Over the last few months I’ve given a little bit of attention to the campaign Ben Carson is running for President. He was one of the earliest informal entrants, in part because of a grassroots campaign that began after he spoke at the National Prayer Breakfast in 2013.
But his cause has been sidetracked by something he said on CNN the day after he announced his exploratory committee. It was in regard to same-sex marriage, which Carson opposes, but what came out of his mouth had to make all but the most ardent Carson supporters cringe. I wrote about the original comments in the Patriot Post last week. In that article I predicted that Ben’s vow to drop the issue wouldn’t last long; sure enough, he took to social media to again revise and extend his remarks.
Being a political neophyte, he doesn’t know that this will now be his defining issue, and that’s a shame. Odds are, though, that not only will this question dog Carson through the remainder of his campaign – however far it goes – but it will become a hot topic at any and all GOP presidential primary debates. As I point out at the Patriot Post, you won’t catch them asking Joe Biden or Hillary Clinton about the poorly-performing inner-city schools or any of a number of other failures of the present administration, but any time they can set up a social issue “gotcha” question they will take the opportunity. Consider how Maryland Democrats tried to trap Larry Hogan on social issues in the 2014 gubernatorial campaign – Hogan eluded their efforts and won.
What’s funny about all this is that, for the most part, I agree with Carson’s stance on the gay marriage issue. Civil unions are just fine with me, but when you co-opt the term “marriage” that becomes a problem. I still define marriage as between a man and woman, but insofar as the legalities of being “married” I think civil unions can easily be made equal. Yes, it should be a state issue, but the problem is that most states have been browbeaten into accepting gay marriage by the courts and not necessarily a groundswell of support – look how close the General Assembly vote in Maryland was and ask yourself if there was broad, overwhelming support for the issue. It took a politically motivated change of heart from Barack Obama and presidential election turnout to push the issue over the top – had the referendum been on the 2014 ballot it may well have repealed the law.
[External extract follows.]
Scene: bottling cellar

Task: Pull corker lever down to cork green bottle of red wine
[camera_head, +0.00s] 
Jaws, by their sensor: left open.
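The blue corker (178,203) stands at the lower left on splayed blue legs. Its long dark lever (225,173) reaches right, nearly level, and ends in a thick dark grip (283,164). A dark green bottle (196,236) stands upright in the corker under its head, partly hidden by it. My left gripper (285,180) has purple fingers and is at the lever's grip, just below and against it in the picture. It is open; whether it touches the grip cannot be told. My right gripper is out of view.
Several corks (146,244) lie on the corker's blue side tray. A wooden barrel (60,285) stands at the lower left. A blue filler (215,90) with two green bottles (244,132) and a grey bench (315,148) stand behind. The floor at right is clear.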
Yet we went through all that to pass a law which has affected fewer than 30,000 people based on this assumption:
The 23% increase in the number of marriages between 2012 and 2013 (to 40,456) is thought to be largely attributed to the legalization of same-sex marriages that went into effect on January 1, 2013 in Maryland.
Using my public school math, that’s about 8,000 same-sex marriages performed in 2013, with likely a somewhat smaller figure in 2014 as the most dedicated couples probably tied the knot right away. How many would have gone the civil union route if it were available?
Here’s the problem as I see it, with Maryland a significant microcosm of the nation as a whole. It’s been said by John Adams that:
Our Constitution was made only for a moral and religious people. It is wholly inadequate to the government of any other.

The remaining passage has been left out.